The new shock doctrine

Questions must be asked at a European level, answers must be given and action must be taken after the second journalist was murdered in an EU Member State within five months of Daphne Caruana Galizia’s assassination in Malta.

Jan Kucak, 27, and his girlfriend were shot dead in their home in Velka Maca, 65 kilometres east of the capital Bratislava on Sunday. Slovak Chief of Police Tibor Gaspar said the most probable motive for the investigative journalist’s murder was related to his investigative work.

We know the risks journalists are taking daily.  If they are not killed, they face imprisonment or they disappear like Slovak journalists Palo Rypal (2008) and Miroslav Pejko (2015) both investigative journalists on economic matters.

These events raise a few questions: Why are journalists being targeted? And why are so many journalists investigating these types of stories related to economic crimes?

The continuous attacks by different European leaders on journalists are sending the wrong message. The Slovak Section of the Association of European Journalists (AEJ) pointed to aggressive verbal attacks on journalists by State representatives as provoking the situation.

“This is clearly also a dire consequence of the climate engendered by systematic long-term aggressive verbal attacks on journalists by various leading state representatives,” they said in statement on Monday.

Comments such as those by Slovakia’s prime minister, Robert Fico, who in 2016 referred to some journalists as “dirty anti-Slovak prostitutes,” or Czech President Miloš Zeman appearing for a press conference with a mock assault rifle with “toward journalists” or “at journalists” written on it.

In Malta, politicians and ‘journalists’ who allow themselves to be used by those in power repeatedly and systematically attacked Caruana Galizia using words like “bicca blogger” or “queen of bile”. Today marks the 10th anniversary since Caruana Galizia launched her blog ‘Running Commentary’ – her first post dealt with corruption and she died because of what she exposed.

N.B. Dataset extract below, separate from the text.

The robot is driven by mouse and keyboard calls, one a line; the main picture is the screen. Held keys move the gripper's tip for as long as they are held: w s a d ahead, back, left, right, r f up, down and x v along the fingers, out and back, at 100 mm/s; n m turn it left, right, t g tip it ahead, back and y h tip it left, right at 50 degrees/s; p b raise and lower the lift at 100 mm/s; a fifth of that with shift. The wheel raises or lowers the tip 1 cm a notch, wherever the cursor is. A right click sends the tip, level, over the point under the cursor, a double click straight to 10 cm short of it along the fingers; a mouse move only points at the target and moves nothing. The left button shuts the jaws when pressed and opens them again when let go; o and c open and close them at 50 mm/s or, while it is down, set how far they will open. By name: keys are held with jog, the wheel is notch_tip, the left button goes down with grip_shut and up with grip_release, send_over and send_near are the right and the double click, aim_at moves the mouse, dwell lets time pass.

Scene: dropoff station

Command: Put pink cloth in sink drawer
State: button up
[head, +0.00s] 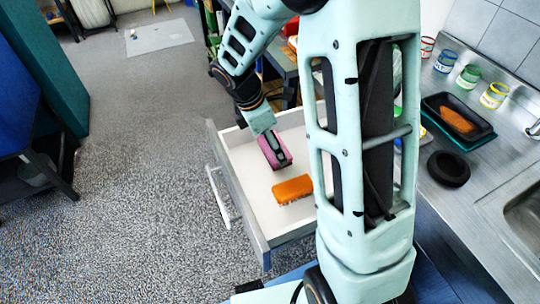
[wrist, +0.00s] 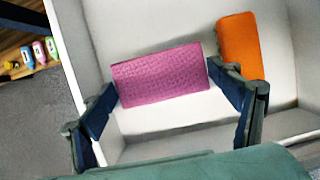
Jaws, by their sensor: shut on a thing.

In Slovakia Culture Minister Marek Madaric resigned saying, “Plainly said, I cannot as Culture Minister put up with a journalist being murdered during my tenure”. In Malta, Culture Minister Owen Bonnici was one of the members of government who followed the Prime Minister’s lead in denigrating Caruana Galizia. Yet, he has expressed no remorse and he has not felt the need to step aside.

Other forms of restraint such as character attacks, freezing of financial assets and legal threats are used on journalists to instil fear. The aim is to stop them from doing their duty and seeking the truth in the public interest.

Civil society must help the independent press make sure that the real news continues to be published. Our support is needed more than ever. And the EU must act and decide on a course of action to ensure justice and the rule of law. Pressure being applied by MEPs to improve the protection of journalists should be applauded.

If the EU and its institutions do not act, then more journalists are going to die in Member States. Andrew Caruana Galizia, the slain journalist’s son, said: “My family warned the European Commission that with my mother’s assassination Malta had set a new standard of permissible behaviour within the EU and that others would soon die if decisive action isn’t taken. Jan Kuciak could have been saved”.